The sun ejects a continuous flow of electrically charged particles and magnetic fields in the form of the solar wind -- and this wind is hotter than it should be. A new study of data obtained by European Space Agency's Cluster spacecraft may help explain the mystery.
The solar wind is made of an electrically-charged gas called plasma. One theory about the wind's puzzling high temperatures is that irregularities in the flow of charged particles and magnetic fields in the plasma create turbulence, which, in turn, dissipates and adds heat to its surroundings. Using two separate sets of data sent back by Cluster, an international team of scientists has probed the spatial characteristics of this turbulence in more detail and at smaller scales than ever before. They saw evidence that the turbulence evolved to form very small "current sheets" -- thin sheets of electrical current that separate regions of rotated magnetic field.
"For the first time, we were able to obtain direct evidence for the existence of current sheets at these very small scales, where dissipation of magnetic energy into heat is thought to occur," said Melvyn Goldstein, project scientist for Cluster at NASA's Goddard Space Flight Center in Greenbelt, Md. Goldstein is a co-author of a paper on these results that appeared in the Nov. 9, 2012, issue of Physical Review Letters.
This solar wind is a non-stop gale of plasma, mainly protons and electrons, which originates in the sun's searingly hot lower atmosphere. It blasts outward in all directions at an average speed of about 250 miles per second. The outflow is so energetic that it pulls along the sun's magnetic field. The solar wind travels across the entire solar system, until it reaches the boundary with interstellar space. The plasma cools as it expands during its outward journey. However, the amount of cooling is much less than would be expected in a constant, smooth flow of solar particles since the density is so low that the particles cannot be receiving extra heat from the most common method on Earth: collisions.
By providing the first observations of these small current sheets, the Cluster data help confirm that such sheets may play an important role in the dissipation of the turbulence -- meaning that as the turbulence cascades from larger disturbances to smaller ones, energy is taken out of the magnetic field and added to its surroundings as heat. The current sheets are more or less two-dimensional. They may are also be sites where the magnetic field lines reconnect and break, resulting in a transfer of energy to both particle heating and particle flows. Such magnetic reconnection occurs in many regions in the universe including in the solar wind, inside the sun and other stars, and in Earth's magnetic environment, the magnetosphere. Finding direct evidence for magnetic reconnection at these scales is difficult with the present instrumentation, however, and resolution of that question may have to await the launch of NASA's Magnetospheric Multiscale (MMS) mission in 2014, a mission that will focus on reconnection in the magnetosphere.
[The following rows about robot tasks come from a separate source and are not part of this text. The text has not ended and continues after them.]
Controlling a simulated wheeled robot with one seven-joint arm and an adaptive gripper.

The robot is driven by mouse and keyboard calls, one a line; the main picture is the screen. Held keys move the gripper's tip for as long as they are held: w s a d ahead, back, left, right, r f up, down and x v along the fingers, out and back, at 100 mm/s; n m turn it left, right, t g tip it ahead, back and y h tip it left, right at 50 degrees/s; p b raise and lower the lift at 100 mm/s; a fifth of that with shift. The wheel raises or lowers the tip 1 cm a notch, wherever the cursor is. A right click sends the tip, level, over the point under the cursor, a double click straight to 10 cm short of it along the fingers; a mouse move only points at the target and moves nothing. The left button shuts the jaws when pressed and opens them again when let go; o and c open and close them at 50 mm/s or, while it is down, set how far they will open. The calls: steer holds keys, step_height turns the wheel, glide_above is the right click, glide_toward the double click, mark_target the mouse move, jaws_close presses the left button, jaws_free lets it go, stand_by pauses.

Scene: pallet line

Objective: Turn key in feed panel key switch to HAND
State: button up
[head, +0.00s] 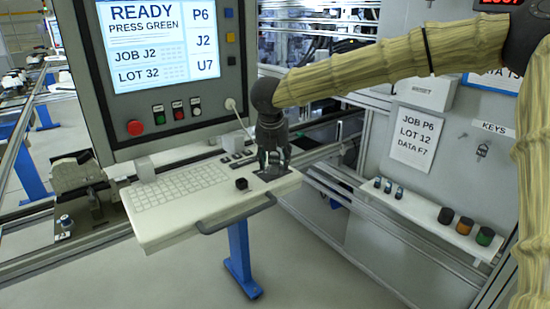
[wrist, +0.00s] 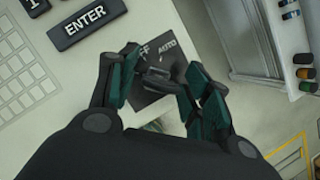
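My gripper (head: 273,165) points down over the right part of the light console shelf, right above a dark switch plate. In the wrist view the dark plate (wrist: 165,48) carries white lettering, "AUTO" and an ending "FF"; any HAND mark is hidden. A small dark piece (wrist: 156,77), the switch or a key head, stands between the fingers. The fingers of my gripper (wrist: 160,85) are spread on both sides of it with visible gaps. I cannot tell which mark it points to. A key (head: 482,150) hangs under the KEYS sign on the right wall.
The screen panel (head: 165,45) reads READY, PRESS GREEN. A keyboard (head: 175,187) and a black knob (head: 241,184) are on the console (head: 150,232), with a handle (head: 235,213) in front. A small shelf (head: 420,208) with coloured caps is at right.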

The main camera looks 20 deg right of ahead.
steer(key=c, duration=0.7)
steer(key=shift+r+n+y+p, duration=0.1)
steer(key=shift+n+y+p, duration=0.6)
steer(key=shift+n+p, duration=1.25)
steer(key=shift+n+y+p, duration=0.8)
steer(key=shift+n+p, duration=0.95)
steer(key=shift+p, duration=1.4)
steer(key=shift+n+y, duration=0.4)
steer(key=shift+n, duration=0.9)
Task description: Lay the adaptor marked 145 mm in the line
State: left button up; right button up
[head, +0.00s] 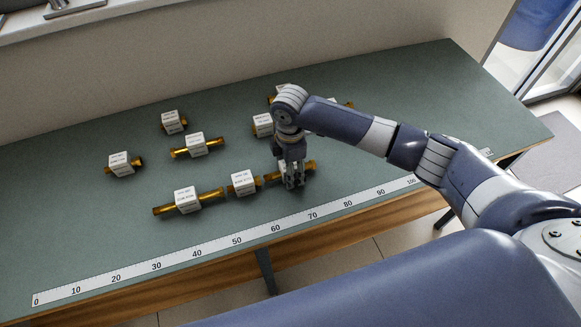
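The adaptors are brass pieces with white labelled blocks; their markings are too small to read. Along the front, a long adaptor (187,200) and a shorter adaptor (243,184) lie roughly end to end. A third brass piece (309,165) continues this row to the right. My right gripper (292,185) points down over that third piece, which shows on both sides of the fingers; its label is hidden. I cannot tell whether the fingers are closed on it. My left gripper is out of view.
Behind the row lie more adaptors: left (121,164), middle (195,145), back (172,121) and one beside my arm (263,125). Others are partly hidden behind my wrist. A ruler strip (197,250) runs along the front edge of the green bench (80,240). The bench's right end is clear.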

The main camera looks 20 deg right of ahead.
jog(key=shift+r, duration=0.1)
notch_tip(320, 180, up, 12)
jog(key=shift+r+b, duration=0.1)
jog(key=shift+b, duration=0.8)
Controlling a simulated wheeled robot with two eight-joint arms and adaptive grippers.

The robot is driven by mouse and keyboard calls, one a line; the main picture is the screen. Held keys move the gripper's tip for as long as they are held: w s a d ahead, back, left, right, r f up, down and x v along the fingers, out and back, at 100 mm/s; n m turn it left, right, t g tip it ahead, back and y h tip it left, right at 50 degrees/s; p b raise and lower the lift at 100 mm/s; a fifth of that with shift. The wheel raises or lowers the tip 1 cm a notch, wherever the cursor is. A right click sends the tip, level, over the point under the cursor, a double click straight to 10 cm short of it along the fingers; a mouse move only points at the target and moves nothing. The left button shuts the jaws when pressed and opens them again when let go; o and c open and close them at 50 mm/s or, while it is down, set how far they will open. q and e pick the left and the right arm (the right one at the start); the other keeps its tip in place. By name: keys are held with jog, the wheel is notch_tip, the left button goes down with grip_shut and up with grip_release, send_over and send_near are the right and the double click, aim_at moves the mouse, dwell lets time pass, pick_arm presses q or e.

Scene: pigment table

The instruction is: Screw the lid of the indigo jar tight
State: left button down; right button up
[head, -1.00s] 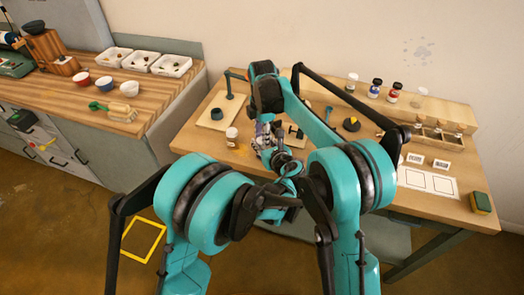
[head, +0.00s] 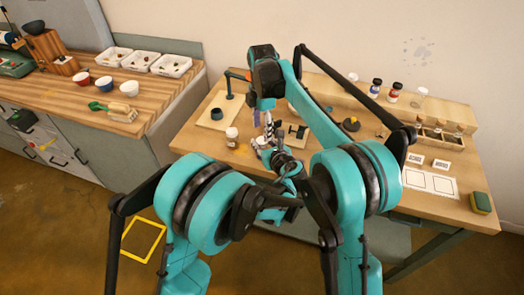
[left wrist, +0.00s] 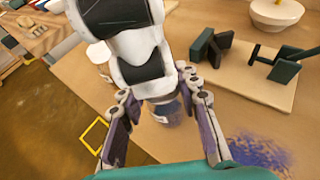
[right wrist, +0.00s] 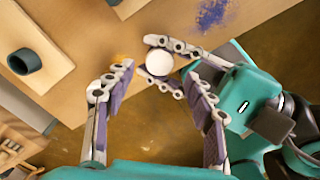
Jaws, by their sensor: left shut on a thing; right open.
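The indigo jar (left wrist: 166,112) is upright between the fingers of my left gripper (left wrist: 163,120), which is shut on it. Its blue content shows through the side in the left wrist view. Its round white lid (right wrist: 159,62) shows from above in the right wrist view; I cannot tell how tight it sits. My right gripper (right wrist: 155,105) is open, its fingers spread apart with the lid visible between and beyond them. In the left wrist view a right gripper finger hides the jar's top. In the head view both grippers meet near the table's front edge, and the jar is mostly hidden.
A jar with a white lid (head: 232,133) stands left of the grippers. A board with a dark ring (right wrist: 24,61) lies further left. Blue powder (left wrist: 258,150) stains the wood near the jar.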

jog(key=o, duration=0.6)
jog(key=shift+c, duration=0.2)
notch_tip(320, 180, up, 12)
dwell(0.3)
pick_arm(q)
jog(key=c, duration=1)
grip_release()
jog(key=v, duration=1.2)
The team's study made use of the high time resolution of the Spatio Temporal Analysis Field Fluctuation (STAFF) magnetometer, which is carried on each of the four Cluster spacecraft. STAFF is capable of detecting rapid variations in magnetic fields, which means that very small spatial structures can be recognized within the plasma.
The scientists examined two sets of STAFF observations. The first data were obtained on Jan. 10, 2004, when two Cluster spacecraft (C2 and C4) were separated along the solar wind flow direction by only 12 miles apart, while the two other spacecraft were much further away. At that time, STAFF was operating in rapid burst mode, during which it recorded 450 measurements of the magnetic field per second. Additional data were obtained by a single spacecraft (Cluster 2) on March 19, 2006.
"During the 2004 observation, both spacecraft were so close that they observed almost simultaneously the same structure in the solar wind as it passed them by. The magnetic field data showed the typical signature of a current sheet crossing," says Silvia Perri of the Università della Calabria, Italy, who is the lead author of the paper. At that time, the solar wind was flowing at about 350 miles per second. The current sheet event lasted only 0.07 seconds for both satellites and this corresponds to a spatial size of about 25 miles.
"This shows for the first time that the solar wind plasma is extremely structured at these very small scales," says Perri. "It is clear that we are seeing a release of energy approaching smaller and smaller scales, which may contribute to the overall heating of the solar wind."